For 2025, Nissan is finally offering the Z in Bayside Blue, the shade most associated with the R34 GT-R and one longtime fans have wanted on this platform for years. It’s joined by two new two-tone finishes — Pearl White Tricoat with a Super Black roof, and Solid Red with the same black roof treatment — alongside returning colors like Black Diamond Pearl and Rosewood Metallic. Small detail, big signal: this is a company still listening to the people who buy these cars for reasons that have nothing to do with commuting.

Sport or Performance — The Real Decision

Buyers choosing between trims aren’t just picking options; they’re picking a personality.
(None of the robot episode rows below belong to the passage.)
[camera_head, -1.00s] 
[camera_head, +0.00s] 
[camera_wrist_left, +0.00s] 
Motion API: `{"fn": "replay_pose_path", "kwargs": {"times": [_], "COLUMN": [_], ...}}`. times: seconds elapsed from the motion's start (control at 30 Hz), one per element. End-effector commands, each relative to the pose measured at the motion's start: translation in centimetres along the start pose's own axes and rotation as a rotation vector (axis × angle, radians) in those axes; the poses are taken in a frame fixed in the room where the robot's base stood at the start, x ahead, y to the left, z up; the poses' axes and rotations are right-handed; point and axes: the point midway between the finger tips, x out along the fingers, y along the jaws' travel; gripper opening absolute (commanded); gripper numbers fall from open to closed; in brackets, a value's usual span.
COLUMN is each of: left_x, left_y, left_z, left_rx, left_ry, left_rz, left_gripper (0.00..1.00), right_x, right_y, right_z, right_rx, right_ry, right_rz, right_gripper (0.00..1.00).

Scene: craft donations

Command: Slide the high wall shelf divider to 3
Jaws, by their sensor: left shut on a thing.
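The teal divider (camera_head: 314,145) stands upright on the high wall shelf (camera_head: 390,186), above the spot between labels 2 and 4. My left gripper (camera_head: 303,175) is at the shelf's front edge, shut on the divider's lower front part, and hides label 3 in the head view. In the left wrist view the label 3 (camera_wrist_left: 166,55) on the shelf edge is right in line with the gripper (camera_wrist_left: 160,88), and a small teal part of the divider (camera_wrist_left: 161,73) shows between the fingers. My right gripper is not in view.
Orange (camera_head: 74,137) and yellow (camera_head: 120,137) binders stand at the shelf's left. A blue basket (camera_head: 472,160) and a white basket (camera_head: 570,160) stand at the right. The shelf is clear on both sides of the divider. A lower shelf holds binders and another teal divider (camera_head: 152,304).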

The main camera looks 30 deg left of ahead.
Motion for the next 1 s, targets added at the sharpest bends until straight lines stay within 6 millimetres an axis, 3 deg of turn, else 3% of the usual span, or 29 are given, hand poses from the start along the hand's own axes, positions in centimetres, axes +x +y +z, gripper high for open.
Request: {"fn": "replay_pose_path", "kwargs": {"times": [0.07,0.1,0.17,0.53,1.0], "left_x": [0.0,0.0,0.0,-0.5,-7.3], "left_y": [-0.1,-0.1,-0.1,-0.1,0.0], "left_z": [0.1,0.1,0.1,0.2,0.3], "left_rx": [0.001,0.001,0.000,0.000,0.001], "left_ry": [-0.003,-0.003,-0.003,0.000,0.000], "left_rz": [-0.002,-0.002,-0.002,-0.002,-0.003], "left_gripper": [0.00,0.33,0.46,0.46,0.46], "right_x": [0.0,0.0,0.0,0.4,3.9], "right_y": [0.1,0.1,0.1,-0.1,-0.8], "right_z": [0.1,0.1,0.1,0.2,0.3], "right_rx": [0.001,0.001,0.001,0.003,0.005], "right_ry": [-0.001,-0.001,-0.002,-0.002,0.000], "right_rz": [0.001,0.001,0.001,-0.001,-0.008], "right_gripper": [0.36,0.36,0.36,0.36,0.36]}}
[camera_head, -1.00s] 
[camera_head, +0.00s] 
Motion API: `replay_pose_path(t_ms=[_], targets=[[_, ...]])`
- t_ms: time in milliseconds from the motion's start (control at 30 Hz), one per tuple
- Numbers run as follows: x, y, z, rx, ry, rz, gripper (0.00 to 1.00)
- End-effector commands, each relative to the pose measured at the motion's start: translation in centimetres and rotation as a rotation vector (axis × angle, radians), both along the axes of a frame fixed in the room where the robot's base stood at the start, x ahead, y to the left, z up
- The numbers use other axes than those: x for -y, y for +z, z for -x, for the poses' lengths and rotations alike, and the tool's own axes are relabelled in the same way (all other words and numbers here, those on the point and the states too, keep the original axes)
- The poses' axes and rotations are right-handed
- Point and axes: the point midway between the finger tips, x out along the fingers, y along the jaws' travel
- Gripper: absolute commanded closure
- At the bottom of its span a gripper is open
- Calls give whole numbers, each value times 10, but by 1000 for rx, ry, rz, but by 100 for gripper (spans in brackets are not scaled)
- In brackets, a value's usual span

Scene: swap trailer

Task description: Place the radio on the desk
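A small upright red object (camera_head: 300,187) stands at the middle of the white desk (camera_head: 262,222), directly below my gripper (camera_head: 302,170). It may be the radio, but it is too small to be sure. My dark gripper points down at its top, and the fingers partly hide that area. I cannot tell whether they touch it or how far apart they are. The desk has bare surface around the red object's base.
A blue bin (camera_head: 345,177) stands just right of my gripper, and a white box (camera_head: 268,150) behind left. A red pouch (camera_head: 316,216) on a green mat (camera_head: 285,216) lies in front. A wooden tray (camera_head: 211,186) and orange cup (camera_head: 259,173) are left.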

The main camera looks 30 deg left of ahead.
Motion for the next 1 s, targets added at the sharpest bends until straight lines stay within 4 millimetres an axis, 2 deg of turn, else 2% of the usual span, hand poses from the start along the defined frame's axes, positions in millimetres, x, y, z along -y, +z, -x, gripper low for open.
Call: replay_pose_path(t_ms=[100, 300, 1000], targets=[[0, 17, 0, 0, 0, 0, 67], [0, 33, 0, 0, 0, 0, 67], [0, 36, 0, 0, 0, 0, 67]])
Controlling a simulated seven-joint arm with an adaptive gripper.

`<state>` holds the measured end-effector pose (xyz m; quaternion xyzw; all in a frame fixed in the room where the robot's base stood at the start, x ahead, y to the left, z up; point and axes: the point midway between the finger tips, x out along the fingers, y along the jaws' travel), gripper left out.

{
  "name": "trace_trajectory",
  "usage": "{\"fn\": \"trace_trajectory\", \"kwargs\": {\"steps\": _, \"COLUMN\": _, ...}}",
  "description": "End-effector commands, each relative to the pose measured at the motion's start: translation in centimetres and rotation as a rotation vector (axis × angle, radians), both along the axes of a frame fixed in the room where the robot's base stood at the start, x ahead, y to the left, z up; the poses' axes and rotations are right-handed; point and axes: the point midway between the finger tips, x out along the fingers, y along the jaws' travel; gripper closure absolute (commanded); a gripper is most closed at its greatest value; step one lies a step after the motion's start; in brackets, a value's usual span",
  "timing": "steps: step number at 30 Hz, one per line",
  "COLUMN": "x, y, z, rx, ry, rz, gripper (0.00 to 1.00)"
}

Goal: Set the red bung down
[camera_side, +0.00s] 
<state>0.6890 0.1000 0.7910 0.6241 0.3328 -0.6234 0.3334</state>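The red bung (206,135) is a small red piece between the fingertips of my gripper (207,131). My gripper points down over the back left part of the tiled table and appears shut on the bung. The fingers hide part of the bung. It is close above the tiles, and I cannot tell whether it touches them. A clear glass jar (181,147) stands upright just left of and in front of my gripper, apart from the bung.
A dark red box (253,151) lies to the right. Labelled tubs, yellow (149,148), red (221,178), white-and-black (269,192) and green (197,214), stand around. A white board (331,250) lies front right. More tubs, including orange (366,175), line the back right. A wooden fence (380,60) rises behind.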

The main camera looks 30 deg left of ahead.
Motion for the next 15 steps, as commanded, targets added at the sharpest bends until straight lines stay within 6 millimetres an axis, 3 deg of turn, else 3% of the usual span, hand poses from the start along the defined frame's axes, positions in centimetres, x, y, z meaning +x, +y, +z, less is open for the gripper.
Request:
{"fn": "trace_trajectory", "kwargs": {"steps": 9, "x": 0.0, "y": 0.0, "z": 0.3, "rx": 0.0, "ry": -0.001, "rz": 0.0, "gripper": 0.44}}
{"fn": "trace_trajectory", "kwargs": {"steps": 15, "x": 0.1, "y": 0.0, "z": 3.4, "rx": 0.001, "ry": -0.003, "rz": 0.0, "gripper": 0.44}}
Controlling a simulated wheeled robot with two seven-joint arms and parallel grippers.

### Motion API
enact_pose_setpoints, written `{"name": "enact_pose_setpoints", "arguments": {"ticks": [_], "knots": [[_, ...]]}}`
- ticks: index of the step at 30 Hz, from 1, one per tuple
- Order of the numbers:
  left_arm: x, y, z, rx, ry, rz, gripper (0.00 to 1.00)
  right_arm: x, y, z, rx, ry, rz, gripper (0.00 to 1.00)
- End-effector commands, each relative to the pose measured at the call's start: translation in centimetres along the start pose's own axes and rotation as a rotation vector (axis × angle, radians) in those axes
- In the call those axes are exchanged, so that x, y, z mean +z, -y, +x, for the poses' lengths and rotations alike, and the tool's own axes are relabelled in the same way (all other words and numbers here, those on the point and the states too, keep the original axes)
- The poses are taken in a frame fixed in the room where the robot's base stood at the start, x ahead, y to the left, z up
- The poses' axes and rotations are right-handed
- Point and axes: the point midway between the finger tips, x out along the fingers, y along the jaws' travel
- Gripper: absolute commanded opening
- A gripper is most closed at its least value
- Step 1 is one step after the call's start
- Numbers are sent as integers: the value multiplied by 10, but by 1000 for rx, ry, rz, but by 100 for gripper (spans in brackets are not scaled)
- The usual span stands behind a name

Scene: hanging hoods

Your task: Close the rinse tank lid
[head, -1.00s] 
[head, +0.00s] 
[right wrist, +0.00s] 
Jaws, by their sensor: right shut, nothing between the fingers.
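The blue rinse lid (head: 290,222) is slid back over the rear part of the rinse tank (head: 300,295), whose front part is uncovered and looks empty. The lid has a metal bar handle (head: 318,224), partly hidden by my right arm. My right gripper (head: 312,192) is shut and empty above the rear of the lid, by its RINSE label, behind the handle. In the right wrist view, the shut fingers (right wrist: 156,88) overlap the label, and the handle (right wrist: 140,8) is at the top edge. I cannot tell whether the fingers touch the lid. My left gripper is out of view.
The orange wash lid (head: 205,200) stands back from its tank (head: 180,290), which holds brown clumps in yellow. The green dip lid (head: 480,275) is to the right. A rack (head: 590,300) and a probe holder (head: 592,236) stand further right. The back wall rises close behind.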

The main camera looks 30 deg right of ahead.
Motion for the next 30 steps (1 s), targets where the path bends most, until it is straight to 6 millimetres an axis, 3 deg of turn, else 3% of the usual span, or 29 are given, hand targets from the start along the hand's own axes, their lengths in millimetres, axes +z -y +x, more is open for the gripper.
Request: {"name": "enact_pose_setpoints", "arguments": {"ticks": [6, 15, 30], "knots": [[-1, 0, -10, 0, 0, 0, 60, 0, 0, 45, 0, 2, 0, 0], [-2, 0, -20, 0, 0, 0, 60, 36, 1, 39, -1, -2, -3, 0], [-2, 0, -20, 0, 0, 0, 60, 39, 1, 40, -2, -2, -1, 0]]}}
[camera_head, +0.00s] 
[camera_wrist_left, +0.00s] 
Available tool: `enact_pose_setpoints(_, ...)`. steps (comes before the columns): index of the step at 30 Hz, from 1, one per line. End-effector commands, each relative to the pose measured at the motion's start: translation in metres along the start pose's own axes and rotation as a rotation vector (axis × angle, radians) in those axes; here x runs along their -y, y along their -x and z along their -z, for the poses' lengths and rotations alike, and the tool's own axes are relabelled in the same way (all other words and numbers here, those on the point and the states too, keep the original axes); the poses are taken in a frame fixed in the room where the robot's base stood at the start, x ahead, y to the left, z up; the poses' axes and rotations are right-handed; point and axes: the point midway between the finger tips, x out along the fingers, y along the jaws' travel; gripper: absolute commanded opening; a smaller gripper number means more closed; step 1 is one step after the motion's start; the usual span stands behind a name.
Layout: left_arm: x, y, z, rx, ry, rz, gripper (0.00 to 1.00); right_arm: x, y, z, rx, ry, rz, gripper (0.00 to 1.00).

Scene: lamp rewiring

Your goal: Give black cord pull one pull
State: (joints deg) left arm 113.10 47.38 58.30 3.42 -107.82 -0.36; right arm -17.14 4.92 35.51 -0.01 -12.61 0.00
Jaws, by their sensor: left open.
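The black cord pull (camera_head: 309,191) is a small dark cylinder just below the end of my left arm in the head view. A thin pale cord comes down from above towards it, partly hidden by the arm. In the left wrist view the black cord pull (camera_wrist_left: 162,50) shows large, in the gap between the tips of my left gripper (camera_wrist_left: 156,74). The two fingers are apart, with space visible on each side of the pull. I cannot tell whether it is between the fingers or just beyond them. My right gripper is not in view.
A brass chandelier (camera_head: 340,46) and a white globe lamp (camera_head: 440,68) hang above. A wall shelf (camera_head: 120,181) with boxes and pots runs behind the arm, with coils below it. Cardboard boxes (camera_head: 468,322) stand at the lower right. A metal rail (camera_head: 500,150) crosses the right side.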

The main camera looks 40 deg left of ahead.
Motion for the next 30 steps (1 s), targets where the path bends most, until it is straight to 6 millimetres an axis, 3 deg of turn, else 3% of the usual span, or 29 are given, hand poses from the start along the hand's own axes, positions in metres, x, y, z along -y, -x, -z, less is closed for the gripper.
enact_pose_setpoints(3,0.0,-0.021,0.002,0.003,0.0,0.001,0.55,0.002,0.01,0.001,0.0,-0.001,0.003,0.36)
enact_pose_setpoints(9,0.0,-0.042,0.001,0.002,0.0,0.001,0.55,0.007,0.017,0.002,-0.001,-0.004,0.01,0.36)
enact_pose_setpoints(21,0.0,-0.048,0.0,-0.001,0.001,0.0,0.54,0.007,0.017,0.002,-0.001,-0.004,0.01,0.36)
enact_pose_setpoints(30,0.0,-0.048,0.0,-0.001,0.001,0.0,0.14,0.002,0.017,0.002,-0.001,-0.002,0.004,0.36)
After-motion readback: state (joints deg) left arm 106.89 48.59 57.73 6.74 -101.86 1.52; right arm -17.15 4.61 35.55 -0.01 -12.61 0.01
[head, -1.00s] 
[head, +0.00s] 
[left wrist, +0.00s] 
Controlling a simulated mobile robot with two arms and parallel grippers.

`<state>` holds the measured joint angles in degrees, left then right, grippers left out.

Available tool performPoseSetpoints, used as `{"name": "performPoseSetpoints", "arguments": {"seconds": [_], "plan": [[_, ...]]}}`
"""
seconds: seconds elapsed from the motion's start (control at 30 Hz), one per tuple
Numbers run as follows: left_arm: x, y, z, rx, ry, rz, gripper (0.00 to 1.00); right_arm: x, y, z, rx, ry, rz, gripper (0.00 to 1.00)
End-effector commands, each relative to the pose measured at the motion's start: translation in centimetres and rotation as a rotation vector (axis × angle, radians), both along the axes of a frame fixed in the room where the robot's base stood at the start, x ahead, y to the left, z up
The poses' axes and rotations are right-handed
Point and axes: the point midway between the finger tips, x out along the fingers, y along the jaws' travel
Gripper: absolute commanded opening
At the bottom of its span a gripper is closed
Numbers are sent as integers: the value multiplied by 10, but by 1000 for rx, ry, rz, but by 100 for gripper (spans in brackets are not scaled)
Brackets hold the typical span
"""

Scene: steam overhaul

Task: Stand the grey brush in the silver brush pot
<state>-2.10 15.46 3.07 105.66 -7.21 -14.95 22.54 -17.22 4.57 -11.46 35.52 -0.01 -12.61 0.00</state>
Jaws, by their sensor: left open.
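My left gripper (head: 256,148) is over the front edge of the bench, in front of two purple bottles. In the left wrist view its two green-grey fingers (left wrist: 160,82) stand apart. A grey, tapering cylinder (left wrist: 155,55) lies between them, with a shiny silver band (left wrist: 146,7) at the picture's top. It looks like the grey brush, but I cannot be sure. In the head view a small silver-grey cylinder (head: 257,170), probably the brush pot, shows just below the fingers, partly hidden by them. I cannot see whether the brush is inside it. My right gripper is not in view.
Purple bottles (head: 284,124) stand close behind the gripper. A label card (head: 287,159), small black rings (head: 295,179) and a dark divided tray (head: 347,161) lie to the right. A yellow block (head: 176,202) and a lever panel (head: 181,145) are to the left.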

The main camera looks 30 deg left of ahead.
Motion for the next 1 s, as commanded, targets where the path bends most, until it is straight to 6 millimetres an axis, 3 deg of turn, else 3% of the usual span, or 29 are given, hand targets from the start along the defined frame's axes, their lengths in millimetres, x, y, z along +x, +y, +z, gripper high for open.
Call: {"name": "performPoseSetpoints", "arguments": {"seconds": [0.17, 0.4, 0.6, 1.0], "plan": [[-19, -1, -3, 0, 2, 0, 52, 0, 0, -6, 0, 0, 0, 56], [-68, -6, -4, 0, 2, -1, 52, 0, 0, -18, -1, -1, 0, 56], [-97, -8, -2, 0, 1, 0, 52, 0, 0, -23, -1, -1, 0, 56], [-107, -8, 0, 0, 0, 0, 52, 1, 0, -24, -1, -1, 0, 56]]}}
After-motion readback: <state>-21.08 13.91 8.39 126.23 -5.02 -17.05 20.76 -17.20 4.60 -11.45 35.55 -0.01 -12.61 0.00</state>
The Sport grade keeps things focused with an 8-inch touchscreen, digital gauge cluster, and Nissan’s Intelligent Key, while the Performance grade layers in an 8-speaker Bose audio system, a 9-inch navigation touchscreen, and NissanConnect Services with a Wi-Fi hotspot. Neither one buries the driving experience under unnecessary tech — a balance that’s gotten harder for manufacturers to strike as cabins get more digital.

Why the Z Still Matters

Starting at an MSRP of $42,970, the 2025 Z isn’t cheap, but it’s arguing for something increasingly rare: a purpose-built rear-wheel-drive sports car with a manual option and a naturally aggressive six-cylinder soul, wrapped in sheet metal that visibly nods to four decades of Z-car history. Whether that argument holds up against turbocharged rivals and shrinking manual-transmission take rates is exactly what Kreifels sets out to answer.

The Weight of Nearly Fifty Years of Z History

The Z nameplate traces back to the 1969 240Z, a car that single-handedly proved Japanese manufacturers could build an affordable, genuinely engaging sports car for the American market. Every generation since — the 280Z, 300ZX, 350Z, 370Z — has had to answer the same question: does it still deserve the badge? The 2025 model enters a market where the Toyota Supra and a shrinking pool of V8 Mustang variants are effectively its only direct rivals, and where manual-transmission take rates have fallen low enough that offering one at all is a statement of intent rather than a checkbox. Kreifels’ review lands squarely in the middle of that question, treating the new Z not as a curiosity but as the latest entry in a lineage that has earned the benefit of the doubt.